Section: New Results

Correctness of HPC Applications

The current supercomputer hardware trends lead to more complex HPC applications (heterogeneity in hardware and combinations of parallel programming models) that pose programmability challenges. Furthermore, progress to exascale stresses the requirement for convenient and scalable debugging methods to help developers fully exploit the future machines. Despite advances in the domain, this still remains a manual complex task. We aim to develop tools and methods to aid developers with problems of correctness in HPC applications for exascale systems. There are several requirements for such tools: 1) precision - report and handle only real problems, areas of interest; 2) scalability in LoCs and execution time; 3) heterogeneity - ability to handle multiple languages, runtime and execution models; and 4) soundness - ability to prove code properties. In order to improve developer productivity, we aim to develop a combination of static and dynamic analyses.

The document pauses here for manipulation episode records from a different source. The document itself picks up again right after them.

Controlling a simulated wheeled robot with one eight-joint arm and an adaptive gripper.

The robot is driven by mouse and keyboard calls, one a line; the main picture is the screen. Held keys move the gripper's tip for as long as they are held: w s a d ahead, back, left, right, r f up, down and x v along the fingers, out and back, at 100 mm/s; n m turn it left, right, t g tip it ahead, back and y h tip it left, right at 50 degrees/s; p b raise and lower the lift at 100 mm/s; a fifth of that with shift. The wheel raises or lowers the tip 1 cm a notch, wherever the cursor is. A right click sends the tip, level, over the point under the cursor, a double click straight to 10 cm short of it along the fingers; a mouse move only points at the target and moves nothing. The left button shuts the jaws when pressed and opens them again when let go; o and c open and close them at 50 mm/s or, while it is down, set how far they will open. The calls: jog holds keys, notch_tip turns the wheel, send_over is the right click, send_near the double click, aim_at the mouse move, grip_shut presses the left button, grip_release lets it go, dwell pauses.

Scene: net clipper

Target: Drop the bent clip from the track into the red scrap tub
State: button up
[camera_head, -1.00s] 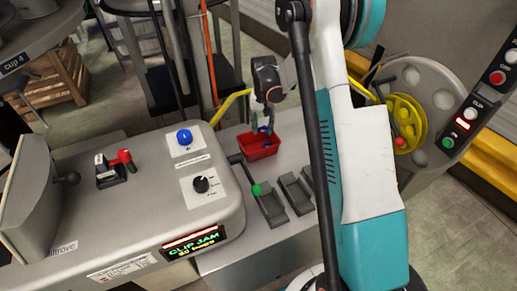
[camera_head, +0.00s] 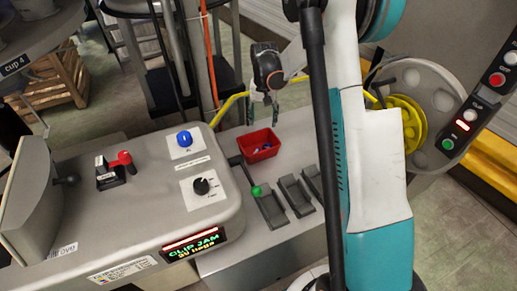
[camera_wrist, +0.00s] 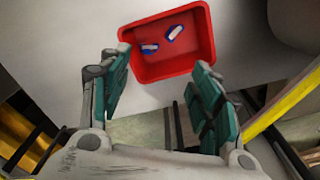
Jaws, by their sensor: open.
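The red scrap tub (camera_head: 258,155) stands on the grey machine top, and it also shows in the wrist view (camera_wrist: 165,72). Two small blue-and-white pieces (camera_wrist: 149,47) (camera_wrist: 174,33) lie apart on its floor. Both look like clips, but I cannot tell which is the bent one. My gripper (camera_head: 264,104) hangs above the tub, clear of it. In the wrist view its teal fingers (camera_wrist: 160,65) are spread wide with nothing between them. The yellow rail (camera_head: 231,104) behind the tub may be the track; I make out no clip on it.
A lever with a green knob (camera_head: 257,190) and grey pedal-like slots (camera_head: 297,194) lie just in front of the tub. A control box (camera_head: 120,215) with a lit "CLIP JAM" display (camera_head: 194,244) stands to the left. A yellow reel (camera_head: 405,125) is at the right.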

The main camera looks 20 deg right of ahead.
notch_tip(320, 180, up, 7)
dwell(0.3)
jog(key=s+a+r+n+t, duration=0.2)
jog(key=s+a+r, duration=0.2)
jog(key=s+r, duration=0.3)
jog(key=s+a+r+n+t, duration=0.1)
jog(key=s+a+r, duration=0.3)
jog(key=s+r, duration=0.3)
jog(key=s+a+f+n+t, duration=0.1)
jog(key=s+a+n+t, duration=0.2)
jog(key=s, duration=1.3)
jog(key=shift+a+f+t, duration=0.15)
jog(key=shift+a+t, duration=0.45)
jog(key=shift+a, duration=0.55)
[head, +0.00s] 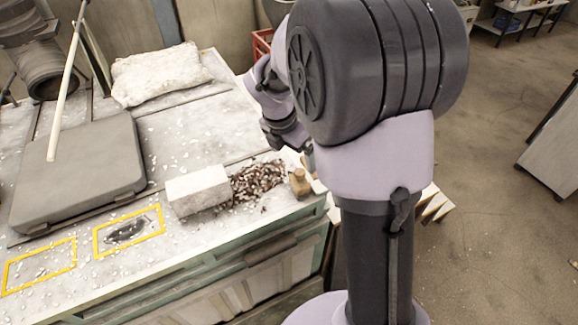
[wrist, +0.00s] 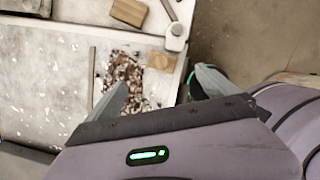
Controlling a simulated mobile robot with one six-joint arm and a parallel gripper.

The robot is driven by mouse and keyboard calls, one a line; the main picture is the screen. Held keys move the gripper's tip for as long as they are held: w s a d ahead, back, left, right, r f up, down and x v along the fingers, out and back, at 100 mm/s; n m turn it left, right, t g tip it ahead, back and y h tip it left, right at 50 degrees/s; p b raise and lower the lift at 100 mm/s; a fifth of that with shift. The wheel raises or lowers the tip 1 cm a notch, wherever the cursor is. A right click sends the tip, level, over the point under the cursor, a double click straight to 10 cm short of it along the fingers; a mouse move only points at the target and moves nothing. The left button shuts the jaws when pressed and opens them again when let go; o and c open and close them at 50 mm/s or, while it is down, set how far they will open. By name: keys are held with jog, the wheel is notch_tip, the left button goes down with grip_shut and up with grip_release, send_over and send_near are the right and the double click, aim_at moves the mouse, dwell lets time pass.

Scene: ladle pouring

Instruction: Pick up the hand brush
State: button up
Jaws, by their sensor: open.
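I cannot tell for sure which thing is the hand brush. A small tan wooden piece (head: 299,182) with a rounded top, perhaps the brush, stands at the table's right end beside a pile of brown and white chips (head: 258,180). In the wrist view a tan block (wrist: 161,61) lies just right of the chips (wrist: 122,72). My gripper (wrist: 160,90) is open and empty, its two grey fingers apart above the chips and the table edge. In the head view my arm hides most of the gripper.
A pale block (head: 198,190) lies left of the chips. A grey slab (head: 80,172) with a pale rod, a lumpy sack (head: 160,73) and two yellow outlines, one around a dark object (head: 126,230), are on the table (head: 190,135). A red crate (head: 262,44) stands behind.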

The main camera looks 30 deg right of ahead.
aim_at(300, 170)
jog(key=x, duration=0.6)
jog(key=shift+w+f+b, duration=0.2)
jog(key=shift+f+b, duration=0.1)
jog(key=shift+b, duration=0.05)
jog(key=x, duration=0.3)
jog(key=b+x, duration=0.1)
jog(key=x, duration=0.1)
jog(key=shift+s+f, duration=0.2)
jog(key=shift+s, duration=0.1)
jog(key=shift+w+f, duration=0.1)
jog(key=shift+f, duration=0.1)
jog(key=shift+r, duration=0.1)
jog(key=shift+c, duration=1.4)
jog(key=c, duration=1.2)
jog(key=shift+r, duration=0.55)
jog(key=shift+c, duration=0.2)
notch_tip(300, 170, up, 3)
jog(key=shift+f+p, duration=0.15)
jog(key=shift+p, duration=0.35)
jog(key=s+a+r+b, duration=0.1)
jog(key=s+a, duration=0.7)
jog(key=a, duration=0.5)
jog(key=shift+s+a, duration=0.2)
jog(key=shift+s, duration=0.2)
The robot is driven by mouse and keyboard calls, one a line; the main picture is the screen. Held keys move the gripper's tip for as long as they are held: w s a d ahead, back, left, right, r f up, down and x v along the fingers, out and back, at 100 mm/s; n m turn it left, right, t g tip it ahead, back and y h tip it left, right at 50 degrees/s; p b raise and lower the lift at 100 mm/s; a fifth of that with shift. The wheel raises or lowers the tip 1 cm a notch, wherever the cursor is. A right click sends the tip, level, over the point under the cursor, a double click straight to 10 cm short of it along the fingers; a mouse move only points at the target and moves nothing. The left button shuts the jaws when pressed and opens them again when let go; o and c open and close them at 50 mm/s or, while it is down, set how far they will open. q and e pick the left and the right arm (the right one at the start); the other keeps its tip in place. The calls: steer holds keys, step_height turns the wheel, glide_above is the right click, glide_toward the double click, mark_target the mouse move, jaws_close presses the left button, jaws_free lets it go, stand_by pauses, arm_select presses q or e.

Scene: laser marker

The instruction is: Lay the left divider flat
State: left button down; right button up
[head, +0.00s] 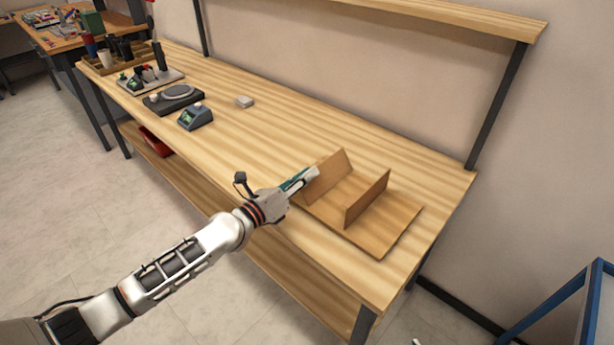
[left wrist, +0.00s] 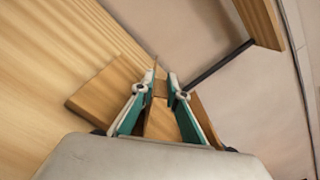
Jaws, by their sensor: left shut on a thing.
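The left divider (head: 328,174) is a thin brown wooden panel on a flat wooden board (head: 384,242) at the right end of the workbench. It leans over to the left, neither upright nor flat. The right divider (head: 367,198) stands upright on the same board. My left gripper (head: 313,174) is at the left divider, its green fingers shut on it near the left side. The fingers also show in the left wrist view (left wrist: 161,80), with brown panels around and below them. A small white and green tip at the head view's bottom edge looks like my right gripper (head: 415,342).
The workbench (head: 300,130) is clear behind the board. A small grey block (head: 244,102), a dark blue-grey device (head: 195,117) and a black unit with a round plate (head: 174,98) stand further left. A shelf (head: 420,18) runs above. A blue frame (head: 565,305) stands at lower right.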

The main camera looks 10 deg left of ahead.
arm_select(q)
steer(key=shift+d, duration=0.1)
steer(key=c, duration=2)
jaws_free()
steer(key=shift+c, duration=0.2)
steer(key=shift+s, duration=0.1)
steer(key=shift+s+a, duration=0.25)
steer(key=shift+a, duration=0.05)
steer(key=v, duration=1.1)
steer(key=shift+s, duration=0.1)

Static analysis techniques will enable soundness and scalability in execution time. Dynamic analysis techniques will enable precision, scalability in LoCs and heterogeneity for hybrid parallelism.

The achieved results this year allow to perform an interprocedural static data- and control-flow analysis: its improves precision, by only detecting possible correctness issues related to MPI rank dependent variables. It improves scalability also by reducing the amount of dead-lock avoiding code added. This new method has been applied to CUDA, MPI, OpenMP and UPC parallel codes to detect collective deadlocks.